▶ _Set exercise_
Copy out each line of the material below that holds the string "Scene".
++++++++
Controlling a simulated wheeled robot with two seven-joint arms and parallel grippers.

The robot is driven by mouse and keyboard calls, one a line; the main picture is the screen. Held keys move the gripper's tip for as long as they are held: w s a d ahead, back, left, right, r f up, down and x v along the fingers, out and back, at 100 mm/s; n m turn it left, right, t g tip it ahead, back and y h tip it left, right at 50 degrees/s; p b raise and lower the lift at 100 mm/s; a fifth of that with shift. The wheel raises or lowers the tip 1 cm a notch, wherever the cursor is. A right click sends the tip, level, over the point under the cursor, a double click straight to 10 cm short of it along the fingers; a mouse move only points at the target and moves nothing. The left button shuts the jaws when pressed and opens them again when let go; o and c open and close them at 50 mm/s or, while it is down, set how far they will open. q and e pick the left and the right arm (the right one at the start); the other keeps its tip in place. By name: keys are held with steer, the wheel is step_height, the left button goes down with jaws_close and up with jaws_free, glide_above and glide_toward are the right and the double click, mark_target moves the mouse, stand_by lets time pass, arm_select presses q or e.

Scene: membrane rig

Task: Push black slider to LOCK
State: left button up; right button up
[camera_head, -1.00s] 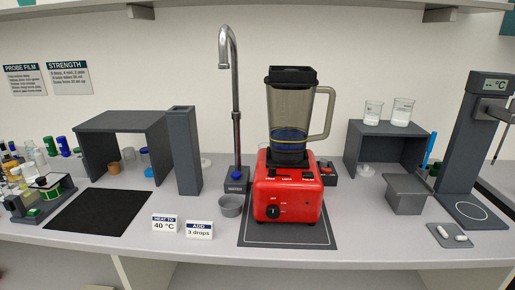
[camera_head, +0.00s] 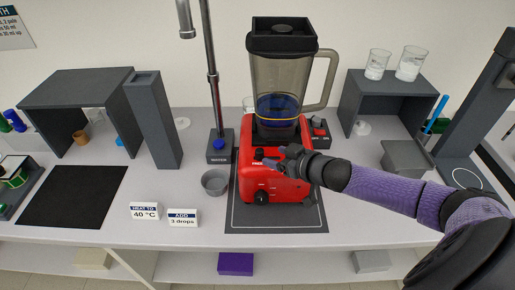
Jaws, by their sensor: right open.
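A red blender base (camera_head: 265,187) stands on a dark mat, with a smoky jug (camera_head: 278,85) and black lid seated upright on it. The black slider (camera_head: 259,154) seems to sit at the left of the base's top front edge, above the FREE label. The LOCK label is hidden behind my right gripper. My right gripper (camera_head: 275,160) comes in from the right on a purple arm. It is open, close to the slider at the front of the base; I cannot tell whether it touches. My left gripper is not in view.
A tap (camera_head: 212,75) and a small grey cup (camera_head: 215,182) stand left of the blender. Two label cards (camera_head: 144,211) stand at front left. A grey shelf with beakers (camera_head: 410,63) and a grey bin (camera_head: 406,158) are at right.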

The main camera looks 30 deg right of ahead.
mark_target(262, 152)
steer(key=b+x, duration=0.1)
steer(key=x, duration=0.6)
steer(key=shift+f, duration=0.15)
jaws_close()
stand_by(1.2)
++++++++
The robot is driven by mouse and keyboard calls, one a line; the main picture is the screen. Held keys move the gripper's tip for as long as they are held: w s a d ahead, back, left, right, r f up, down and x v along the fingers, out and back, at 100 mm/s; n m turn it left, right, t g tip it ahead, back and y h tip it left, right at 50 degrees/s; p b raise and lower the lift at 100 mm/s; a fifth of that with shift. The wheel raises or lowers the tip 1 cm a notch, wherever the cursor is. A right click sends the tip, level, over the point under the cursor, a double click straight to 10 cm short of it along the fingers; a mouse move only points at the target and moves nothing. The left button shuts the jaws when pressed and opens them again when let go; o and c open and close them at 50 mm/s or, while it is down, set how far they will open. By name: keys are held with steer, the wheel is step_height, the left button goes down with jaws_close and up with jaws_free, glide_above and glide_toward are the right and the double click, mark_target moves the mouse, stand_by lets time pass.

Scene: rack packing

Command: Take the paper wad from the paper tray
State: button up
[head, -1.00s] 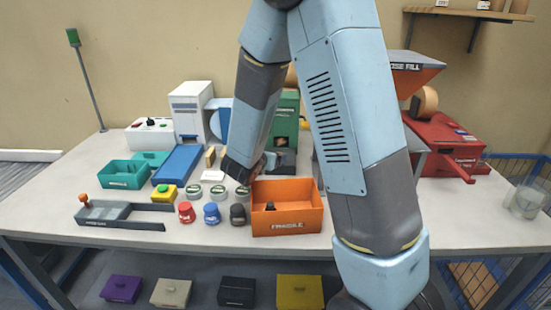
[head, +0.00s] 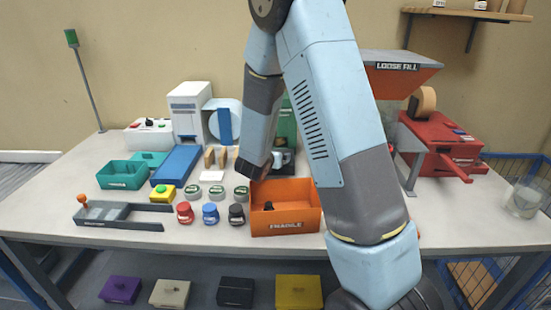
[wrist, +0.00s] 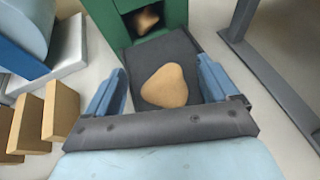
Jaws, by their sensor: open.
++++++++
▶ _The output_
Scene: membrane rig
Scene: rack packing

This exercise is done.